Work to complete
Go through the records and extract every line with the word "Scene".

Provided entries
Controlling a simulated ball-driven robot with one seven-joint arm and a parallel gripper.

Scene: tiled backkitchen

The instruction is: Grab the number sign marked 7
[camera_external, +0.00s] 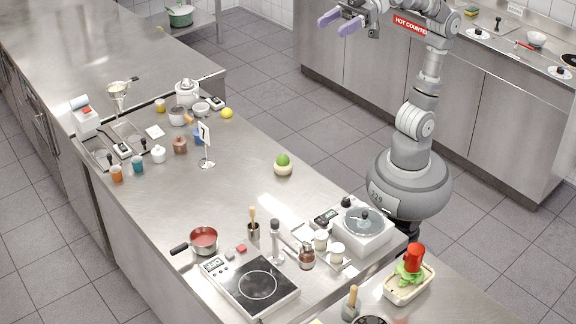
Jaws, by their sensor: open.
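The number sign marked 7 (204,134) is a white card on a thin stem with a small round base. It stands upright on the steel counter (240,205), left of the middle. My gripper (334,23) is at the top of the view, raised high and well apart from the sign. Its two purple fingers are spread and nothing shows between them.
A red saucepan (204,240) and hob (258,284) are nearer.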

==

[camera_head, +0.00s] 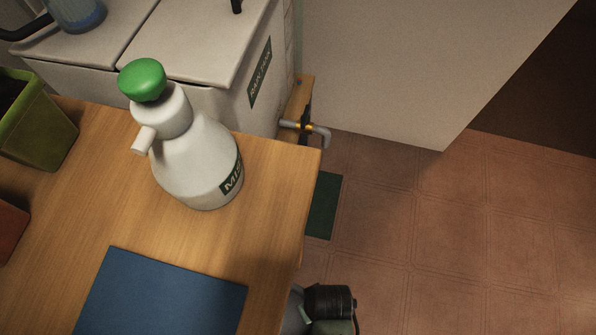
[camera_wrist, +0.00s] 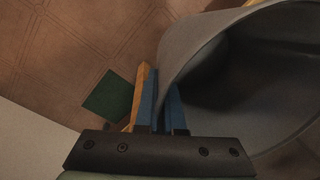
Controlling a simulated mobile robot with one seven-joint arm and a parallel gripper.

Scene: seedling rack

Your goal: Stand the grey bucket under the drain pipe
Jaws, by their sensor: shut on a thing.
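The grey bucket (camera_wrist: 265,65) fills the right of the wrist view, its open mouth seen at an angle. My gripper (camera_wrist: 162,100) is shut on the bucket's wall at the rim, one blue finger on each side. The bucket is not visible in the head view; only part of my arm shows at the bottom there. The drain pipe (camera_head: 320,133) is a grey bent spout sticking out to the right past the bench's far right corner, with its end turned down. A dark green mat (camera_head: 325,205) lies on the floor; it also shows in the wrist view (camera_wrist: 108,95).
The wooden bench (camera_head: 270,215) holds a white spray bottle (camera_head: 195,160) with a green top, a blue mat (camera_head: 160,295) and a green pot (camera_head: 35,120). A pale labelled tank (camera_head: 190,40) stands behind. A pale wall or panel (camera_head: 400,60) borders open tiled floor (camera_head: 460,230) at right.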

Result of this task
Scene: tiled backkitchen
Scene: seedling rack

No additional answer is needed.